Exercise goal:
Every entry below must appear again, exactly as written.
+++ Records for this exercise +++
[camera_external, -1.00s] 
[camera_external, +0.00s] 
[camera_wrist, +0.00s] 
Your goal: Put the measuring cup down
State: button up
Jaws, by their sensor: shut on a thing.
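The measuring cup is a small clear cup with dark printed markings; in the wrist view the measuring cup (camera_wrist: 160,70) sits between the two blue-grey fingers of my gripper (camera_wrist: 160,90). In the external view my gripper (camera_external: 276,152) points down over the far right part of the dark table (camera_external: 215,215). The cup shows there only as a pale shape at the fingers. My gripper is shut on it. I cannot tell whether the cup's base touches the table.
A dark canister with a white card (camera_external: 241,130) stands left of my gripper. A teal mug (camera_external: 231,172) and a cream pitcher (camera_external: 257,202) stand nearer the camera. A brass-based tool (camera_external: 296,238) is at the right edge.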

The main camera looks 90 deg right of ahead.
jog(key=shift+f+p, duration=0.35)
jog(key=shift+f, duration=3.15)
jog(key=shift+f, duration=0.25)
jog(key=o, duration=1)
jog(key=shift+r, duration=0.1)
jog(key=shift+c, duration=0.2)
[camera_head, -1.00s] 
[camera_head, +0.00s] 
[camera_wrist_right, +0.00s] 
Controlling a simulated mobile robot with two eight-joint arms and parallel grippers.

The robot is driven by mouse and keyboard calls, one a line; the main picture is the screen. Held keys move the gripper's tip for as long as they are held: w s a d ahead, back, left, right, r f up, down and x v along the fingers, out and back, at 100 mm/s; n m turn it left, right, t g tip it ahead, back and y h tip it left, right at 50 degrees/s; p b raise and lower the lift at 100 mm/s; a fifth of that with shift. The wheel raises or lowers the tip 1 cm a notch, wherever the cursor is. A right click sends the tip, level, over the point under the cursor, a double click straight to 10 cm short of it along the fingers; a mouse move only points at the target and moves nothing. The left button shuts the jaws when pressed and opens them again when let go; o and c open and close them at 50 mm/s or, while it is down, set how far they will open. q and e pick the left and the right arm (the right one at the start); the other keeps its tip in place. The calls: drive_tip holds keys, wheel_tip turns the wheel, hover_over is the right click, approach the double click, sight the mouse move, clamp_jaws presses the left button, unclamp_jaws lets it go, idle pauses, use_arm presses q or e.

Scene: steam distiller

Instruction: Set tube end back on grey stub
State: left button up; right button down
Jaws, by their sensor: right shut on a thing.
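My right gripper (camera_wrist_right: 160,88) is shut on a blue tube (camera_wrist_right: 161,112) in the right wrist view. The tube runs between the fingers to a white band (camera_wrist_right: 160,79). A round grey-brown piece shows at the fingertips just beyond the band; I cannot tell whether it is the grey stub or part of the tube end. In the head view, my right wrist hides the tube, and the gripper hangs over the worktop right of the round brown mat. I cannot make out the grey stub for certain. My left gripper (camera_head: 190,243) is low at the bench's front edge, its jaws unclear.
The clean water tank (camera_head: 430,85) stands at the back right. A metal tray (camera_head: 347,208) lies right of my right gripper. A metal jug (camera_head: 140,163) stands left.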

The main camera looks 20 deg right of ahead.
+++
Correct response:
[camera_external, -1.00s] 
[camera_external, +0.00s] 
[camera_wrist, +0.00s] 
Your goal: Put the measuring cup down
State: button up
Jaws, by their sensor: shut on a thing.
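The measuring cup is a small clear cup with dark printed markings; in the wrist view the measuring cup (camera_wrist: 160,70) sits between the two blue-grey fingers of my gripper (camera_wrist: 160,90). In the external view my gripper (camera_external: 276,152) points down over the far right part of the dark table (camera_external: 215,215). The cup shows there only as a pale shape at the fingers. My gripper is shut on it. I cannot tell whether the cup's base touches the table.
A dark canister with a white card (camera_external: 241,130) stands left of my gripper. A teal mug (camera_external: 231,172) and a cream pitcher (camera_external: 257,202) stand nearer the camera. A brass-based tool (camera_external: 296,238) is at the right edge.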

The main camera looks 90 deg right of ahead.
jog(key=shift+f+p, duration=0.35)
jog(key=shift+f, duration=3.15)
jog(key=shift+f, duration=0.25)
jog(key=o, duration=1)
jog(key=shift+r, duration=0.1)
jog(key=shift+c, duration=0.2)
[camera_head, -1.00s] 
[camera_head, +0.00s] 
[camera_wrist_right, +0.00s] 
Controlling a simulated mobile robot with two eight-joint arms and parallel grippers.

The robot is driven by mouse and keyboard calls, one a line; the main picture is the screen. Held keys move the gripper's tip for as long as they are held: w s a d ahead, back, left, right, r f up, down and x v along the fingers, out and back, at 100 mm/s; n m turn it left, right, t g tip it ahead, back and y h tip it left, right at 50 degrees/s; p b raise and lower the lift at 100 mm/s; a fifth of that with shift. The wheel raises or lowers the tip 1 cm a notch, wherever the cursor is. A right click sends the tip, level, over the point under the cursor, a double click straight to 10 cm short of it along the fingers; a mouse move only points at the target and moves nothing. The left button shuts the jaws when pressed and opens them again when let go; o and c open and close them at 50 mm/s or, while it is down, set how far they will open. q and e pick the left and the right arm (the right one at the start); the other keeps its tip in place. The calls: drive_tip holds keys, wheel_tip turns the wheel, hover_over is the right click, approach the double click, sight the mouse move, clamp_jaws presses the left button, unclamp_jaws lets it go, idle pauses, use_arm presses q or e.

Scene: steam distiller

Instruction: Set tube end back on grey stub
State: left button up; right button down
Jaws, by their sensor: right shut on a thing.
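My right gripper (camera_wrist_right: 160,88) is shut on a blue tube (camera_wrist_right: 161,112) in the right wrist view. The tube runs between the fingers to a white band (camera_wrist_right: 160,79). A round grey-brown piece shows at the fingertips just beyond the band; I cannot tell whether it is the grey stub or part of the tube end. In the head view, my right wrist hides the tube, and the gripper hangs over the worktop right of the round brown mat. I cannot make out the grey stub for certain. My left gripper (camera_head: 190,243) is low at the bench's front edge, its jaws unclear.
The clean water tank (camera_head: 430,85) stands at the back right. A metal tray (camera_head: 347,208) lies right of my right gripper. A metal jug (camera_head: 140,163) stands left.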

The main camera looks 20 deg right of ahead.

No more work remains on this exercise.